Wrightsville Beach grants itself ability to tow cars on Lumina, more parking changes afoot

Changes to the Town of Wrightsville Beach’s parking code were put into effect during the June meeting of the board of aldermen. (Port City Daily/File)

WRIGHTSVILLE BEACH –– The Town of Wrightsville Beach took measures last week to strengthen elements of its parking code and ramp up enforcement capabilities on certain spaces across the islands.

Towing will now be in play for unauthorized parking on Lumina Avenue, the town’s chief north-south roadway. 

Read More: Wrightsville Beach’s plan for Causeway Drive would remove parking, add bike lanes


Major portions of Lumina are already subject to restrictions, specifically, during the weekends and legal holidays of Memorial Day, Independence Day and Labor Day. During those times, parking is prohibited on the east side of the road from Salisbury Street up to Mallard Street, and on the west side from Salisbury down to Stone Street.

Collectively this territory extends from beach access 10 to beach access 29, a nearly 1-mile strip of land. 

Previously parking in these spots during the black-out windows led to a penalty of $250. Now, according to the new ordinance, such infractions “shall result in the [$250] fine, the vehicle being towed or both.”

According to the board agenda, staff requested that no towing begin until June 12, two days after the board’s meeting Thursday, June 10.

Town manager Tim Owens told Port City Daily that the bags placed over parking meters in these areas have always borne the “tow-away zone” message. But until now, the power to make that move has not been expressed in the town code. 

“We never want to tow if we don’t have to,” said town manager Tim Owens. “But basically, what the direction is, is fine first, give it some time, and hopefully somebody gets off the beach and moves their car. And if they don’t, they’ll get towed.”

On Short Street, home to Motts Channel Seafood and a few marinas, the town will begin enforcing a “no parking” ordinance already on the books. 

“We put up signage so far, and basically, if you park on that street you’ll get a ticket,” Owens said. 

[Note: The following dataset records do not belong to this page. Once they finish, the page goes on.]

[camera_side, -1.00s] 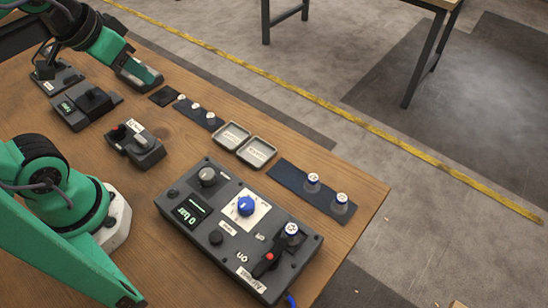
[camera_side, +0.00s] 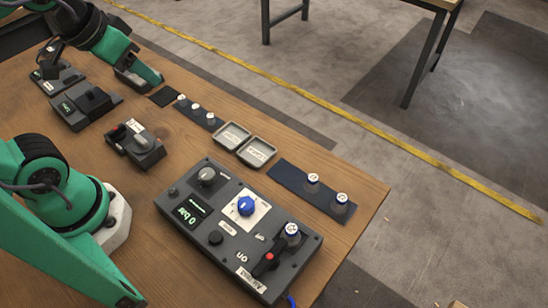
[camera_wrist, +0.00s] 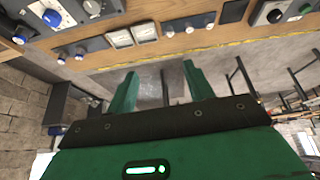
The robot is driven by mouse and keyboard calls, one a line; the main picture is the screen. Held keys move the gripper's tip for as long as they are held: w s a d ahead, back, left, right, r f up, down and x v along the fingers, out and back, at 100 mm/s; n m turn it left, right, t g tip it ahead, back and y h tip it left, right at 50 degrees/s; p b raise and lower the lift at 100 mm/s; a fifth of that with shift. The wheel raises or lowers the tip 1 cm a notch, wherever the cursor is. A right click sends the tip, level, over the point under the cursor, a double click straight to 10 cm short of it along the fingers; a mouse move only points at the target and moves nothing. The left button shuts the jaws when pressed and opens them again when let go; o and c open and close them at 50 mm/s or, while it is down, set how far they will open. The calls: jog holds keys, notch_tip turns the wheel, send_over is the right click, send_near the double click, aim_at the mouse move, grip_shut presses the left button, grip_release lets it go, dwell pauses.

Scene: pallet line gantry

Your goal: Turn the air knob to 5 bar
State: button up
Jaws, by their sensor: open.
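The blue air knob (camera_side: 246,205) stands on a white square plate on the dark grey control panel (camera_side: 215,165). The panel's small display (camera_side: 187,212) reads 0 bar. In the wrist view the blue knob (camera_wrist: 51,18) is at the top left. My gripper (camera_side: 148,74) is at the far left end of the table in the side view, well away from the knob. In the wrist view my gripper (camera_wrist: 160,70) has its two green fingers spread, with nothing between them.
The panel also carries a grey knob (camera_side: 207,176) and a red-tipped lever (camera_side: 268,258). Two shallow trays (camera_side: 257,152) and a dark strip with white-capped pieces (camera_side: 312,184) lie behind it. Smaller boxes (camera_side: 135,142) stand on the left. Bare wood lies between them.

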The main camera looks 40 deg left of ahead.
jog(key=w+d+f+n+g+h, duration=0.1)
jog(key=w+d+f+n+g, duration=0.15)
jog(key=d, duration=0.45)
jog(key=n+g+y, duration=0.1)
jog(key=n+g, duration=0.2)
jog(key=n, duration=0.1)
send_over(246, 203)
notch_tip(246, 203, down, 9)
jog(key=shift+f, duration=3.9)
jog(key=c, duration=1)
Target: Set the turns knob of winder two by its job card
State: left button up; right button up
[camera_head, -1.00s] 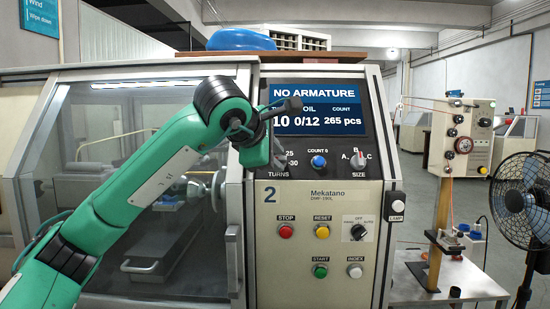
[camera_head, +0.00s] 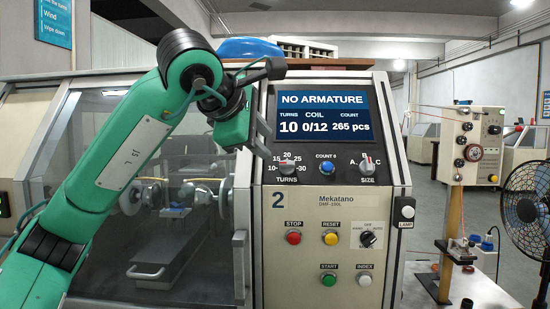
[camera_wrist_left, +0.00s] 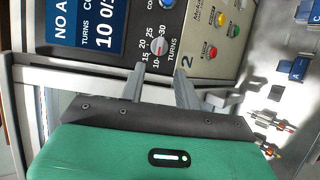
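Winder two (camera_head: 335,220) has a beige panel marked 2. Its turns knob (camera_head: 287,168) sits at the panel's upper left in the head view, on a scale from 10 to 30; the exact pointer setting is too small to read surely. The display (camera_head: 321,115) reads NO ARMATURE, turns 10, coil 0/12, count 265 pcs. My left gripper (camera_head: 262,140) is up and left of the knob, apart from it. In the left wrist view its fingers (camera_wrist_left: 158,70) are open and empty, with the knob (camera_wrist_left: 158,45) beyond the gap between them. My right gripper and a job card for winder two are not seen.
A size knob (camera_head: 367,169), a blue count button (camera_head: 327,168) and several push buttons share the panel. A glazed guard (camera_head: 110,255) is at left. A wire stand (camera_head: 450,190) and a fan (camera_head: 527,200) stand at right. A blue wall sign (camera_head: 53,20) is at upper left.

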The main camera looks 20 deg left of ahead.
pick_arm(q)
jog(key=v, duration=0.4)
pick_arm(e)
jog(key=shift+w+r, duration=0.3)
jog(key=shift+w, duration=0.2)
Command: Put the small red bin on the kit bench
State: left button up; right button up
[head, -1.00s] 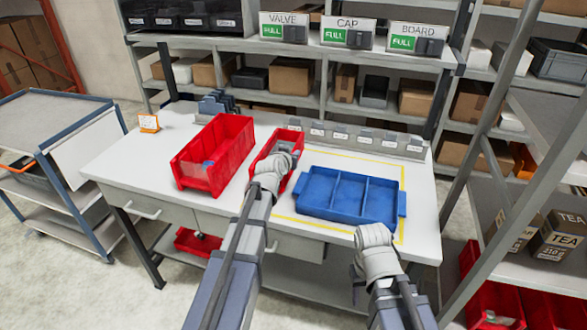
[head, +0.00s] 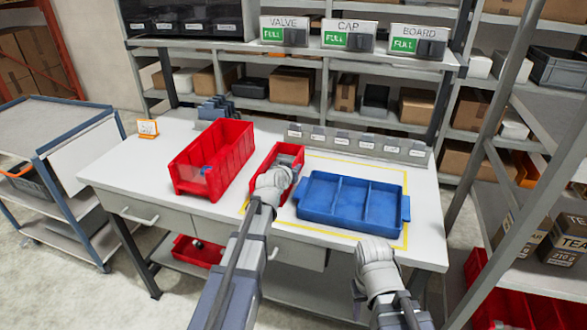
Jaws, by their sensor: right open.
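The small red bin (head: 262,164) is at the middle of the white kit bench (head: 150,180), between a larger red bin and a blue tray. My left gripper (head: 287,168) is at its right side and near end and appears shut on its wall; the fingertips are partly hidden. Whether the bin's underside touches the bench top is hard to tell. My right gripper (head: 375,248) is open and empty in front of the blue tray, near the bench's front edge.
The larger red bin (head: 213,158) stands left of the small one. The blue divided tray (head: 352,205) lies to the right inside a yellow outline. A label strip (head: 358,142) and dark holders (head: 215,108) line the back.

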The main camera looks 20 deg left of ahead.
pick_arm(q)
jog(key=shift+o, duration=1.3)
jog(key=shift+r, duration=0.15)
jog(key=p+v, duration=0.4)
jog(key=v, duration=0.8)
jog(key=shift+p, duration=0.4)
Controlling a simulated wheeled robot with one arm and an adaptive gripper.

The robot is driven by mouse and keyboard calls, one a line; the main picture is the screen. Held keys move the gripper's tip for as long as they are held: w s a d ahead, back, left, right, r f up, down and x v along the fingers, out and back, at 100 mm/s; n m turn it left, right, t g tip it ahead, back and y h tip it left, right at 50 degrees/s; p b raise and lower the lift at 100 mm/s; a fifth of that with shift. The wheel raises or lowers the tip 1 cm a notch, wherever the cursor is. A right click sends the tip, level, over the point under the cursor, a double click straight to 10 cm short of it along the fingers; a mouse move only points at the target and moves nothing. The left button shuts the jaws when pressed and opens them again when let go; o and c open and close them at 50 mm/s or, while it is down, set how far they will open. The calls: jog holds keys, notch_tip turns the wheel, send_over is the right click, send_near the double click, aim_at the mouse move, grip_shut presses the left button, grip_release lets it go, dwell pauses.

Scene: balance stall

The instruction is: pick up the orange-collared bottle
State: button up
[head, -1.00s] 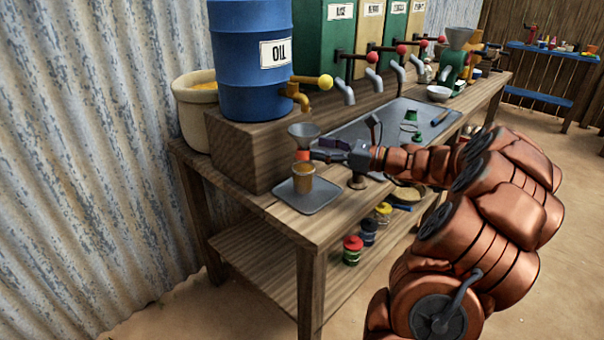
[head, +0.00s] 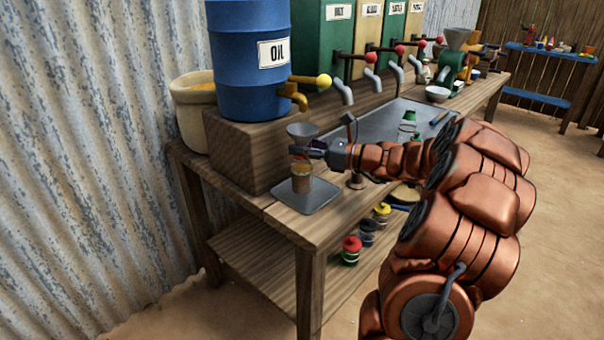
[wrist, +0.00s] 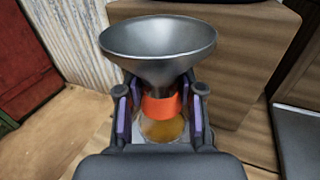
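The orange-collared bottle (head: 302,183) stands upright on a grey tray (head: 322,202) at the near table corner, below the oil barrel's tap. It holds amber liquid, and a grey metal funnel (head: 303,131) sits in its top. In the wrist view its orange collar (wrist: 161,107) is between the purple finger pads of my gripper (wrist: 162,112). Small gaps show between pads and collar, so my gripper is open around it. The funnel (wrist: 158,45) is above the fingers. In the head view my gripper (head: 307,150) partly hides the collar.
The blue oil barrel (head: 250,75) with its yellow-knobbed tap (head: 299,95) stands on a wooden block (head: 245,150) close behind. A sink-like metal tray (head: 375,125) lies to the right. Several small capped jars, one red-capped (head: 351,245), stand on the lower shelf.

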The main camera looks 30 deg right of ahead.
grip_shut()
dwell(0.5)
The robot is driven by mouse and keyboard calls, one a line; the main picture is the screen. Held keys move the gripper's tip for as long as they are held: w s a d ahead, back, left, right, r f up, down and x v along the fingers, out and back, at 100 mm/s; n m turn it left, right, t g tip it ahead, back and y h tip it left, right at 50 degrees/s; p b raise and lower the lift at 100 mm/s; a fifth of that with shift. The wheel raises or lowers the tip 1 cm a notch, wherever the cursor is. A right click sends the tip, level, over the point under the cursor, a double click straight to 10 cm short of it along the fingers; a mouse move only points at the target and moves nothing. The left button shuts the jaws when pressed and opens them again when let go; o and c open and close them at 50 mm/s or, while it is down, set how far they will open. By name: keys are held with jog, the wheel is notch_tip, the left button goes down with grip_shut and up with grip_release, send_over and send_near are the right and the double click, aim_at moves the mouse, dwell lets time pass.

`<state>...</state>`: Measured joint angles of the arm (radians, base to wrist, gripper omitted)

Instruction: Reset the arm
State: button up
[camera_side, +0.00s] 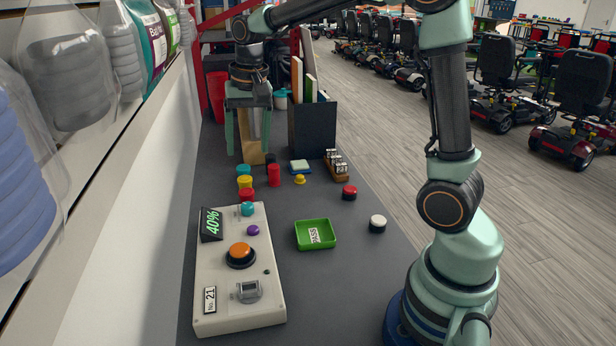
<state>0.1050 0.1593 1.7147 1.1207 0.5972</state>
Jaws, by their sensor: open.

Further, the town began charging for parking underneath the Heide Trask Draw Bridge, a space owned by the N.C. Department of Transportation that historically has been free of parking meters. 

According to a report from WECT, a sign posted on a bridge piling — “Conducting business within NCDOT right of way is prohibited” — raises questions about the town’s authority to profit from parking fees in an area it doesn’t own.